Denn sie kann ohnehin nur dann funktionieren, wenn man den Weg des geringsten Widerstandes wählt – und sich nicht mit Inhalten, Argumenten und Konzepten des unliebsamen Gegners befasst, sondern auf postulierte Narrative, Vorurteile und Ressentiments des Verfassungsschutzes baut. Die Alternative für Deutschland zeigt sich in den verschiedenen legislativen Kammern mittlerweile als durchaus regierungsfähig. Denn offenbar haben ihre Anträge qualitativ hochwertigen Charakter, wenn sie nun sogar von einem gewichtigen Teil des Establishments unterstützt werden. Dass man gemeinsame Sache mit den Blauen macht, kann nur bei denjenigen Sorge und Furcht auslösen, die genau wissen, dass ihr Zenit der Macht überschritten scheint. Und dann bleibt im Zweifel nur das Umsichschlagen mit Kraftausdrücken. Viel mehr als die Vokabeln „Nazi“ und „Faschist“ scheint der Wortschatz vieler Gesinnungsethiker ohnehin nicht zu umfassen.

So Verlassen nun diejenigen das sinkende Schiff, die im letzten Augenblick doch noch mitbekommen haben, dass es sich nicht unbedingt lohnt, auf den erhobenen Zeigefinger zu hören – und im Zweifel das eigene Profil derart zu verwässern, dass nichts mehr übrig ist von dem, womit man den kleinen Mann beim nächsten Urnengang überzeugen könnte. Besser spät als nie, so könnte die Devise lauten, wenn nun wenigstens auf eine punktuelle Zusammenarbeit in Sachfragen gesetzt wird. Schließlich scheinen die Identitären und Patrioten auf hiesigem oder europäischem Grund doch nicht so extrem, wie uns das Haldenwang oder Ursula von der Leyen weiszumachen versuchten. Stattdessen liefern sie handfeste, konsistente und überzeugende Vorschläge, die über Fraktionsgrenzen hinaus auf Anklang stoßen. Pragmatismus schlägt Belehrung, Verstand konfrontiert Doktrin, Weitsicht fordert Verkopftheit heraus.

Was lange unmöglich war, könnte unter dem Druck der massiven Probleme unserer Gesellschaften doch noch denkbar werden. Es ist kein Pakt mit dem Teufel, wenn man sich nüchtern und ehrlich klar darüber wird, dass der Ernst der Lage zu groß ist, um in einer profanen und peinlichen Distanzeritis festzukleben, die jene großen Würfe verhindert, welche angesichts einer unmittelbaren Bedrohung für Integrität, Souveränität und Unversehrtheit unseres Kontinents dringend vonnöten sind.
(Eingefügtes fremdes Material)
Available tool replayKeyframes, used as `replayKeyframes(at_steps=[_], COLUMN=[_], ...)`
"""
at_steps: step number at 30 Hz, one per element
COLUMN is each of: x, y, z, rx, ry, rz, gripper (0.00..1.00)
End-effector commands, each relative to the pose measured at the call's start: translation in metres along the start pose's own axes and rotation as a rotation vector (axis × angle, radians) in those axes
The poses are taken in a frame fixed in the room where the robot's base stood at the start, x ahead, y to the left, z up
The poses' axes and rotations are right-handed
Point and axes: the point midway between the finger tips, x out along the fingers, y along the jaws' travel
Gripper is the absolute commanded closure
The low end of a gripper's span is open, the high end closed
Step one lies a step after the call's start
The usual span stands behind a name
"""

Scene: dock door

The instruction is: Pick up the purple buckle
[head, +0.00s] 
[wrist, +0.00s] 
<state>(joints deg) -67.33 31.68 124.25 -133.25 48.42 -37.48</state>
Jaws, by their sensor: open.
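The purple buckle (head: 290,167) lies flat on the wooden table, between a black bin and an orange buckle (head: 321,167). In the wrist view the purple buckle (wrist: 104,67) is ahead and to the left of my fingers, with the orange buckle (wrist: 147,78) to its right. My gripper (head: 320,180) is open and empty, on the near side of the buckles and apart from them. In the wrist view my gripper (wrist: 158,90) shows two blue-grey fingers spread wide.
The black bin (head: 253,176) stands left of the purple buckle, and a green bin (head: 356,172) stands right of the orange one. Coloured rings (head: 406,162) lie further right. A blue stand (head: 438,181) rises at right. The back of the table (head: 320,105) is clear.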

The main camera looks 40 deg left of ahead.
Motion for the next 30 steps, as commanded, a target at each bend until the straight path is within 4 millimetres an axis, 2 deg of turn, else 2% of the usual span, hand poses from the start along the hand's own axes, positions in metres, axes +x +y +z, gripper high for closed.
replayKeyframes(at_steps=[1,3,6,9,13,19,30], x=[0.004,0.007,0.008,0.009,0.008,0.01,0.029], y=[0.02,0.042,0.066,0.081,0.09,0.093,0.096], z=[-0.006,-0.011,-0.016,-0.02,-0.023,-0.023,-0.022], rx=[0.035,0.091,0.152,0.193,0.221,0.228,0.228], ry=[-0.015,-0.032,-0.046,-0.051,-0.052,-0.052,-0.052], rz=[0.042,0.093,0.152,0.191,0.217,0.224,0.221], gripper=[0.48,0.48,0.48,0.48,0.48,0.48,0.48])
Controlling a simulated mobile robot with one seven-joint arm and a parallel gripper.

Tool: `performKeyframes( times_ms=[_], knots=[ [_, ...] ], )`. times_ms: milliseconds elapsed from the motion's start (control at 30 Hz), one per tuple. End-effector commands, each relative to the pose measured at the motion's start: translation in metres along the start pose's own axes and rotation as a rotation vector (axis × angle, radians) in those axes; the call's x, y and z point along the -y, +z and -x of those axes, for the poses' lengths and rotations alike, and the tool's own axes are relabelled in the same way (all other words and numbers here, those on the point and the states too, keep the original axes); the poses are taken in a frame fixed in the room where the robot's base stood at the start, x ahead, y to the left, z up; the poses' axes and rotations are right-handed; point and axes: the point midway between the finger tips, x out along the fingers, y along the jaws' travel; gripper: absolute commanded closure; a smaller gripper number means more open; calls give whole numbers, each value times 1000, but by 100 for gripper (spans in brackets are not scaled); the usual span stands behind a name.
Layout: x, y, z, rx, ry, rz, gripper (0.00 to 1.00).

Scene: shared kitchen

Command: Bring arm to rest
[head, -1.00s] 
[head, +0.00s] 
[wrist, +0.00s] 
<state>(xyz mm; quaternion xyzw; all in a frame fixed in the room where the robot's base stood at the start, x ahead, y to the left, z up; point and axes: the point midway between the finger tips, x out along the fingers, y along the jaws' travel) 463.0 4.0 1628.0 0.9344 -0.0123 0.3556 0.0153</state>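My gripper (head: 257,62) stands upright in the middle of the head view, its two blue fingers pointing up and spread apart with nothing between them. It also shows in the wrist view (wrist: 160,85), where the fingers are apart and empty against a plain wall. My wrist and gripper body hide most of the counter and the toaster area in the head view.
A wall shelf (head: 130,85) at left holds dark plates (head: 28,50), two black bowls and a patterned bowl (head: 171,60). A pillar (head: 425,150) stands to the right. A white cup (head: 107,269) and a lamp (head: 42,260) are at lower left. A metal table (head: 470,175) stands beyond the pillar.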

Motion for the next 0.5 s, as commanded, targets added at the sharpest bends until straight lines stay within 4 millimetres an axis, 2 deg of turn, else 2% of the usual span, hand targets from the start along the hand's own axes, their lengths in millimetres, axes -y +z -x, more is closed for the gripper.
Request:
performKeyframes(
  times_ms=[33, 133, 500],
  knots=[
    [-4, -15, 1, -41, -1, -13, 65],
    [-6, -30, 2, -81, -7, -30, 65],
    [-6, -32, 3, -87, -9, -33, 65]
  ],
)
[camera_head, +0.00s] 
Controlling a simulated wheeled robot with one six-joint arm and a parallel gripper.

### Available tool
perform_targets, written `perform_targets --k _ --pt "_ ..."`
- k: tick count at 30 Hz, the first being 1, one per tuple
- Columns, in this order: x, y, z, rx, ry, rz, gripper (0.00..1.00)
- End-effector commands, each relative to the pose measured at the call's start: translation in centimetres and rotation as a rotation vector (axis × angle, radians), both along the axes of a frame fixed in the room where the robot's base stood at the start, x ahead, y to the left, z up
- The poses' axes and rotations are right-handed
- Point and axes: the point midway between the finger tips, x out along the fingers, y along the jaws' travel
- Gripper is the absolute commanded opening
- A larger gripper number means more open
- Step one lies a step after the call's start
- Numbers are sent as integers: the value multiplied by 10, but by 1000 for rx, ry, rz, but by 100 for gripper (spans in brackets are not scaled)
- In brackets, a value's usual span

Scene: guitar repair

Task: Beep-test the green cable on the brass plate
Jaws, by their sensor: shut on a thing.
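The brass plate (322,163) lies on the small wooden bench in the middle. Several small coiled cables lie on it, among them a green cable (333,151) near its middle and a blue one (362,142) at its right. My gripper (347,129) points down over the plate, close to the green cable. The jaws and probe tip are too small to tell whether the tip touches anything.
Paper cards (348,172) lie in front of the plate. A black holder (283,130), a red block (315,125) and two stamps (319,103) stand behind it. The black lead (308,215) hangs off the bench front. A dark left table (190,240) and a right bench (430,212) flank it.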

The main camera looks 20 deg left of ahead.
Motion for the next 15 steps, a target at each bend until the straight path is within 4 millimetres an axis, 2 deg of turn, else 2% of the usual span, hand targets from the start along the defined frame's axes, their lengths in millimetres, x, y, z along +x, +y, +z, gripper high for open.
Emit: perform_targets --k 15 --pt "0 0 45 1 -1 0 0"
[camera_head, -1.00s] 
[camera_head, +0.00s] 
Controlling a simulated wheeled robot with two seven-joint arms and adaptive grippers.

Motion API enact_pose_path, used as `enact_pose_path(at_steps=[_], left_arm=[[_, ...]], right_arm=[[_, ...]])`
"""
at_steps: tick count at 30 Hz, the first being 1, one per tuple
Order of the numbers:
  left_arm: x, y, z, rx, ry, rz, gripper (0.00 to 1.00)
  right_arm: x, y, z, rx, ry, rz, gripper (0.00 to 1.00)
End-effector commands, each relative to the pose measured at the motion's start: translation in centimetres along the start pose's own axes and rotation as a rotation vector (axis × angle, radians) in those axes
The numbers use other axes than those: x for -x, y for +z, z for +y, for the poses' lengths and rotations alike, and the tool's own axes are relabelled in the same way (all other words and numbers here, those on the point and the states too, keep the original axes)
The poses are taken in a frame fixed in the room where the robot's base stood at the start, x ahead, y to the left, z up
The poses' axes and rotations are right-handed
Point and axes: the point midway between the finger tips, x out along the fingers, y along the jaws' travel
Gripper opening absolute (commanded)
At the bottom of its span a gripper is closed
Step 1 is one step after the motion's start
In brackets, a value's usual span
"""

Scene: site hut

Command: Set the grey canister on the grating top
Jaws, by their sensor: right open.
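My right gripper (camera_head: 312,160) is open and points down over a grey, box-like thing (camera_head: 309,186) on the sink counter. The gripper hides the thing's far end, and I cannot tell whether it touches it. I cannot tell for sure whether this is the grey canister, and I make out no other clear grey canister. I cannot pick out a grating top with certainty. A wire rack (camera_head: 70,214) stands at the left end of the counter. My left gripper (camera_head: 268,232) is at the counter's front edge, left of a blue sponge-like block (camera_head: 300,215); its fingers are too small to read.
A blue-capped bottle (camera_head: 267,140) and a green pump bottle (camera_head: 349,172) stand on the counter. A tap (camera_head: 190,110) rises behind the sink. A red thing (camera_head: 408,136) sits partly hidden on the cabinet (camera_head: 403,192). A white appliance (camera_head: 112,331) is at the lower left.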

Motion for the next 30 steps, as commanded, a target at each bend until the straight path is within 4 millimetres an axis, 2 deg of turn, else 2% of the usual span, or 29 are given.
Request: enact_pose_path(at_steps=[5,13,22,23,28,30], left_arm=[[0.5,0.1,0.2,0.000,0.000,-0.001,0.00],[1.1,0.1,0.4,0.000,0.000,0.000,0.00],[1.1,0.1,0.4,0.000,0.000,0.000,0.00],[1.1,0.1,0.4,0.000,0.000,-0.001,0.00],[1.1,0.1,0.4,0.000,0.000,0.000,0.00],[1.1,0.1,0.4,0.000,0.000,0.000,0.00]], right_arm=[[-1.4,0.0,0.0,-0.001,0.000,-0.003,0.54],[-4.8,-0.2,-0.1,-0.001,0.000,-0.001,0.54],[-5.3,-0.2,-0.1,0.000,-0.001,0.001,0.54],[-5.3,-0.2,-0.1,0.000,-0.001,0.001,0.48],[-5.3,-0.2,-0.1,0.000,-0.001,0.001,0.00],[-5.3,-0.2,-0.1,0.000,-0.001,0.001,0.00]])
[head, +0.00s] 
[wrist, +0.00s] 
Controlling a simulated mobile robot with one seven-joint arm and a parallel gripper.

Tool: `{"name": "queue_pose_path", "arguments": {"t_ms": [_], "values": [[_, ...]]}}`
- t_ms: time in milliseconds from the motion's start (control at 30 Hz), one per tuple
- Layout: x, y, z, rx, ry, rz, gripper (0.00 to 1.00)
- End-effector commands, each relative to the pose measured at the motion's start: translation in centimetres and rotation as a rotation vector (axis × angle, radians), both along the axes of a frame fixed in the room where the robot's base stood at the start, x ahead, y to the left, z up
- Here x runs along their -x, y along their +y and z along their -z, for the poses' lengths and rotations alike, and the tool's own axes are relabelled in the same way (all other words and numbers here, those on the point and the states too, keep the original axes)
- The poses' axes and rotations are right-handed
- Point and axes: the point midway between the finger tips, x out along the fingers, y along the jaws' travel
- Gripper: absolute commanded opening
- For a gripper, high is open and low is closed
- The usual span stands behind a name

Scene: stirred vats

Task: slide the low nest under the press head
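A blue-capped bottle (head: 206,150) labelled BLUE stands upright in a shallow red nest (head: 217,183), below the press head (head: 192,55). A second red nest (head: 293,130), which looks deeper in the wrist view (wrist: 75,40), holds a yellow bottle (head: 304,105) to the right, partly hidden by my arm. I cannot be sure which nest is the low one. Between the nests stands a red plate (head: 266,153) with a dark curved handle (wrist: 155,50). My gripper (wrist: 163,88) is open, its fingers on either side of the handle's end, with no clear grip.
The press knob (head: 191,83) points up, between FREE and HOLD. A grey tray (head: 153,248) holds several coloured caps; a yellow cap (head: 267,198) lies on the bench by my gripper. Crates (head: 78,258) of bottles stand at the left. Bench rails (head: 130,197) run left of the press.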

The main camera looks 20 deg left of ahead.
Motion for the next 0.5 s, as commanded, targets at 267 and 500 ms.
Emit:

Es geht nicht um den Willen empörter Gutmenschen, die Zeter und Mordio schreien, weil ihnen Felle und Stimmen davon schwimmen. Sondern um die unmissverständliche Anforderung, den mehrheitlichen Auftrag der Bevölkerung umzusetzen, unsere Gemeinschaft von Rom bis Helsinki, von Athen bis Dublin lebenswert und zukunftsfähig zu gestalten.